Lawrence Edward Watkin (1901-12-01, New York, USA - 1981-12-16, San Joaquin County, California, USA) was an American author and scriptwriter. He has become known especially as a scriptwriter for a series of Walt Disney films of the 1950s.
Lawrence Edward Watkin was at first an English professor in Washington and Lee University in Lexington, Virginia. His first novel On Borrowed Time, written in 1937, was published and remains his best known work. The novel was dramatized in 1938 by Paul Osborn and was survived a successful run on Broadway. A Hollywood film version, with Lionel Barrymore and Sir Cedric Hardwicke followed in 1939. Watkins' next novel, Geese in the Forum (1940), was an allegory about university structures.

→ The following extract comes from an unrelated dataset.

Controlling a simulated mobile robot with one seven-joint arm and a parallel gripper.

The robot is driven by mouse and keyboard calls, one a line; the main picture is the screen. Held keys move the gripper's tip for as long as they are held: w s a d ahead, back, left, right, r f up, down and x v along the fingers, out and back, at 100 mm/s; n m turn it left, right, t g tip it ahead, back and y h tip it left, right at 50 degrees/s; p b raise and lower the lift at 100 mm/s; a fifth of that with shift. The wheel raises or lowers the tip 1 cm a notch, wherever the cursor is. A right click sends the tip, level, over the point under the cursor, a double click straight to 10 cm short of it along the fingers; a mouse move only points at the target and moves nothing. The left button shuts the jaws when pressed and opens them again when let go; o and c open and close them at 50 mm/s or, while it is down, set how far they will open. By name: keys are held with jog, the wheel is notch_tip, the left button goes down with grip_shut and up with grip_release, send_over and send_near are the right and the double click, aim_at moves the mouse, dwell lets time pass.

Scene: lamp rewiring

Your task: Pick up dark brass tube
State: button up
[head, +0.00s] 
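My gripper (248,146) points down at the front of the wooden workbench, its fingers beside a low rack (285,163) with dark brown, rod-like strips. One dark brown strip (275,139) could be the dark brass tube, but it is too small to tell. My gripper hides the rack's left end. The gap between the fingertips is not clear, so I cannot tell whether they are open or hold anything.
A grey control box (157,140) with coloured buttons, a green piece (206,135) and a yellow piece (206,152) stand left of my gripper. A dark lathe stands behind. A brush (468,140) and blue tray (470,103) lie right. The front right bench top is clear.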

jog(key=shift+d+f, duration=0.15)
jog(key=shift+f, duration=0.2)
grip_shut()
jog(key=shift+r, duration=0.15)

In 1947 Walt Disney hired Watkin to adapt the stories of Herminie Templeton Kavanagh featuring Darby O'Gill. The project was finally realized in 1959 as Darby O'Gill and the Little People. By that time, Watkin had written numerous other screenplays for Disney. The first of his Disney screenplays was Treasure Island (1950), adapted from the Robert Louis Stevenson novel. Three screenplays followed, which were produced by Disney in Great Britain.[which?] The popular Disney television serials Spin and Marty (1955–1957) were adapted by Jackson Gillis from Watkin's 1942 book Marty Markham.[1][2] Watkin was producer of Disney's 1956 western, The Great Locomotive Chase.